*Problem to solve*:
Transcribe the records that follow, preserving every word.

*Records to use*:
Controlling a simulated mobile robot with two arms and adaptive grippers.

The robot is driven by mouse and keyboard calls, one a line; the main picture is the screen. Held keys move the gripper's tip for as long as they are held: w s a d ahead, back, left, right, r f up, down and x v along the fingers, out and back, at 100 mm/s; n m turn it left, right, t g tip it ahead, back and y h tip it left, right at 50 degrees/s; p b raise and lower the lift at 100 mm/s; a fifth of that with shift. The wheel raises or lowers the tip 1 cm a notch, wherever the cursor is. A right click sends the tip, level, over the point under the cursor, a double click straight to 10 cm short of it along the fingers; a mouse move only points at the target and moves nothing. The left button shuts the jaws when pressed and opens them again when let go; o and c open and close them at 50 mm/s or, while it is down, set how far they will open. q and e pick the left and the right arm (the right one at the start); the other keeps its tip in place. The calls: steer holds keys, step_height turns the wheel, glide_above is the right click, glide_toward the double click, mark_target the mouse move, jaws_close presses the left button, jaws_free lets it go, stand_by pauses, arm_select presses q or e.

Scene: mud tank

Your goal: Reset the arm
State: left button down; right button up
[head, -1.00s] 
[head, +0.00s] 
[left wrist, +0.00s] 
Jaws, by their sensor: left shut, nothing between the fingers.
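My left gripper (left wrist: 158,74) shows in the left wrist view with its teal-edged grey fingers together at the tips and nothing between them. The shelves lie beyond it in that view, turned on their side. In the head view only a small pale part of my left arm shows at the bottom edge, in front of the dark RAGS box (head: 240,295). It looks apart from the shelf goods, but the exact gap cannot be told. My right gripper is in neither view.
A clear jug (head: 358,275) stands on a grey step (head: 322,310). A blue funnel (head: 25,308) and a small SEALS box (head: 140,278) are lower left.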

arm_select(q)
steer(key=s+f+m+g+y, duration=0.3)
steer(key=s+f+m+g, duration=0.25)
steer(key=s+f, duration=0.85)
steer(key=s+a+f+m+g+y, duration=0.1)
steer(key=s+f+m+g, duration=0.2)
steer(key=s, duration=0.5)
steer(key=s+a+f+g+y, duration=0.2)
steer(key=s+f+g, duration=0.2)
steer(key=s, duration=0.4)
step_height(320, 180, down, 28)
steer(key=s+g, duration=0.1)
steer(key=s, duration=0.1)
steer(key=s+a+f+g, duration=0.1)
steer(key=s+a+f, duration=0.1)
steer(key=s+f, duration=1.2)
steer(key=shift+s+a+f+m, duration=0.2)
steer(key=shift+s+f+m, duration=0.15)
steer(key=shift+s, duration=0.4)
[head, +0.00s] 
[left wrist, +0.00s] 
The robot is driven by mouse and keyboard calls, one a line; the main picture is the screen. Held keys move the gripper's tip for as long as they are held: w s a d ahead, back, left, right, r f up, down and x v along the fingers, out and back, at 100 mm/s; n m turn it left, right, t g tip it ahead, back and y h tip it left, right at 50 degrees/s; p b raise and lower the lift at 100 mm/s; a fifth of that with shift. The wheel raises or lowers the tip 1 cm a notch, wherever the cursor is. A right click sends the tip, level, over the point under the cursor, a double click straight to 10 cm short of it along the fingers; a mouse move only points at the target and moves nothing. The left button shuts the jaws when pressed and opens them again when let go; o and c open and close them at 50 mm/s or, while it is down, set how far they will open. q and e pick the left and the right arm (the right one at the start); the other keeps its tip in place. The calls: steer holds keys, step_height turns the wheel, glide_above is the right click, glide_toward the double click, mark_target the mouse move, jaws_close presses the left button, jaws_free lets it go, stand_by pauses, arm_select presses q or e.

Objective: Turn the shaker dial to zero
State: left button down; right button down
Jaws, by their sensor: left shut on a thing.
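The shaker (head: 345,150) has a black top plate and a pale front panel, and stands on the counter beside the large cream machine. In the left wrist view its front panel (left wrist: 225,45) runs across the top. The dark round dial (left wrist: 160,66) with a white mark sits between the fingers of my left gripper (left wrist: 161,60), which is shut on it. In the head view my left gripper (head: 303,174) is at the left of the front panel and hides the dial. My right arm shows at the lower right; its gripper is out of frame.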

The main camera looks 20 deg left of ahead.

*Finished exercise*:
Controlling a simulated mobile robot with two arms and adaptive grippers.

The robot is driven by mouse and keyboard calls, one a line; the main picture is the screen. Held keys move the gripper's tip for as long as they are held: w s a d ahead, back, left, right, r f up, down and x v along the fingers, out and back, at 100 mm/s; n m turn it left, right, t g tip it ahead, back and y h tip it left, right at 50 degrees/s; p b raise and lower the lift at 100 mm/s; a fifth of that with shift. The wheel raises or lowers the tip 1 cm a notch, wherever the cursor is. A right click sends the tip, level, over the point under the cursor, a double click straight to 10 cm short of it along the fingers; a mouse move only points at the target and moves nothing. The left button shuts the jaws when pressed and opens them again when let go; o and c open and close them at 50 mm/s or, while it is down, set how far they will open. q and e pick the left and the right arm (the right one at the start); the other keeps its tip in place. The calls: steer holds keys, step_height turns the wheel, glide_above is the right click, glide_toward the double click, mark_target the mouse move, jaws_close presses the left button, jaws_free lets it go, stand_by pauses, arm_select presses q or e.

Scene: mud tank

Your goal: Reset the arm
State: left button down; right button up
[head, -1.00s] 
[head, +0.00s] 
[left wrist, +0.00s] 
Jaws, by their sensor: left shut, nothing between the fingers.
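My left gripper (left wrist: 158,74) shows in the left wrist view with its teal-edged grey fingers together at the tips and nothing between them. The shelves lie beyond it in that view, turned on their side. In the head view only a small pale part of my left arm shows at the bottom edge, in front of the dark RAGS box (head: 240,295). It looks apart from the shelf goods, but the exact gap cannot be told. My right gripper is in neither view.
A clear jug (head: 358,275) stands on a grey step (head: 322,310). A blue funnel (head: 25,308) and a small SEALS box (head: 140,278) are lower left.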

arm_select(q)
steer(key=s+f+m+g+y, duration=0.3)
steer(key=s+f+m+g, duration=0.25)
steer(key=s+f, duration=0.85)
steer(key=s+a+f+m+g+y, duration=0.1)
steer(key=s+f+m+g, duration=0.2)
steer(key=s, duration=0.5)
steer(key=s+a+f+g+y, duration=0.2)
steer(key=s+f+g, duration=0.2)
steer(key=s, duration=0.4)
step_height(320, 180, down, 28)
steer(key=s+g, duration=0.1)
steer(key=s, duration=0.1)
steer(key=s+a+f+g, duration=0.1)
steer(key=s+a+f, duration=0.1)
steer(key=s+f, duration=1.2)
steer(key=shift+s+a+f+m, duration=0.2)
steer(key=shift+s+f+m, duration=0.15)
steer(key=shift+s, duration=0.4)
[head, +0.00s] 
[left wrist, +0.00s] 
The robot is driven by mouse and keyboard calls, one a line; the main picture is the screen. Held keys move the gripper's tip for as long as they are held: w s a d ahead, back, left, right, r f up, down and x v along the fingers, out and back, at 100 mm/s; n m turn it left, right, t g tip it ahead, back and y h tip it left, right at 50 degrees/s; p b raise and lower the lift at 100 mm/s; a fifth of that with shift. The wheel raises or lowers the tip 1 cm a notch, wherever the cursor is. A right click sends the tip, level, over the point under the cursor, a double click straight to 10 cm short of it along the fingers; a mouse move only points at the target and moves nothing. The left button shuts the jaws when pressed and opens them again when let go; o and c open and close them at 50 mm/s or, while it is down, set how far they will open. q and e pick the left and the right arm (the right one at the start); the other keeps its tip in place. The calls: steer holds keys, step_height turns the wheel, glide_above is the right click, glide_toward the double click, mark_target the mouse move, jaws_close presses the left button, jaws_free lets it go, stand_by pauses, arm_select presses q or e.

Objective: Turn the shaker dial to zero
State: left button down; right button down
Jaws, by their sensor: left shut on a thing.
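The shaker (head: 345,150) has a black top plate and a pale front panel, and stands on the counter beside the large cream machine. In the left wrist view its front panel (left wrist: 225,45) runs across the top. The dark round dial (left wrist: 160,66) with a white mark sits between the fingers of my left gripper (left wrist: 161,60), which is shut on it. In the head view my left gripper (head: 303,174) is at the left of the front panel and hides the dial. My right arm shows at the lower right; its gripper is out of frame.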

The main camera looks 20 deg left of ahead.

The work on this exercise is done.